Dr. Kumar: To ask the Secretary of State for Education and Employment what progress he has made in reducing infant class sizes in the constituency of Middlesbrough, South and Cleveland East; and if he will make a statement. 
Ms Estelle Morris: We are well on course to deliver our pledge to limit infant classes to 30 pupils. We have since January 1998 already reduced the number of children in infant classes of over 30 pupils by 300,000. £620 million is available to support the pledge, and allocations so far to Middlesbrough LEA amount to some £750,000. This has helped to reduce the size of the average Key Stage 1 class in Middlesbrough, South and Cleveland, East to 25.6. The figure in January 1998 was 26.8.
Mr. Denham: We have received the report and copies have today been laid in accordance with the requirements of section 5 of the Exchequer and Audit Departments Act 1921. Copies have also been placed in the Library.
Mr.

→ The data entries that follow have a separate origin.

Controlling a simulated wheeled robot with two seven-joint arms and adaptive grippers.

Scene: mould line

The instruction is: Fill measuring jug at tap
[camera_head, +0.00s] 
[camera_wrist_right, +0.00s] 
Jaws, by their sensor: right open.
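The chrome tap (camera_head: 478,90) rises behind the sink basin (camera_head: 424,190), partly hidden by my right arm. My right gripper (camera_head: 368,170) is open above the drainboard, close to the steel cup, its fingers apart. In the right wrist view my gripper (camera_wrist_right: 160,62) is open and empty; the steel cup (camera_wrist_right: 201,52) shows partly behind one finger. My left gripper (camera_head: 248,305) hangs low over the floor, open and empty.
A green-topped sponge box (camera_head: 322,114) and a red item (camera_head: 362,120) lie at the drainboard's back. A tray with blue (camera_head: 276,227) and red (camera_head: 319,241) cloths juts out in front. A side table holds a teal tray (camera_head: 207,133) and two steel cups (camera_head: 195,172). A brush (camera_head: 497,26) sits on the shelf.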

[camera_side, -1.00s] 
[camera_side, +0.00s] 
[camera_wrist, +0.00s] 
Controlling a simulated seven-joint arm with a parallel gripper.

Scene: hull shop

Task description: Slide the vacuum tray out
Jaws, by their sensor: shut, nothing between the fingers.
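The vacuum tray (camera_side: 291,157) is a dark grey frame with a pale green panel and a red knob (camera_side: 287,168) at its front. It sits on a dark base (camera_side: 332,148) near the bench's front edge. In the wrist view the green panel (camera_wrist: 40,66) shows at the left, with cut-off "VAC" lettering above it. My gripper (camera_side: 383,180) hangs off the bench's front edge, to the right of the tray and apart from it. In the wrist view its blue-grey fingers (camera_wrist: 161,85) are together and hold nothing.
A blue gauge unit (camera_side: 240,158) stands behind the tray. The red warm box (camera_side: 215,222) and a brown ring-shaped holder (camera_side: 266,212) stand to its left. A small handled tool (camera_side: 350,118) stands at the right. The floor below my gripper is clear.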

Mitchell: To ask the Secretary of State for the Environment, Transport and the Regions what initiatives have been taken by the Council of Ministers, or Commission of the European Community, concerning the desirability and practicality of requiring registration, under commonly agreed conditions, of road haulage firms within the Community licensed to carry goods on surface or sub-surface routes across the sea between the United Kingdom and other member states of the European Community, other than the Republic of Ireland. 
Mr. Hill: A system of registration already exists. Since the entry into force of Council Regulation (EEC) 881-92 on 1 January 1993, hauliers seeking to operate internationally within the Community must be in possession of a Community Authorisation certificate as issued by the licensing authorities in the country in which they are established. This applies to heavy goods vehicle traffic to and from the Irish Republic as well as to haulage operations on mainland Europe.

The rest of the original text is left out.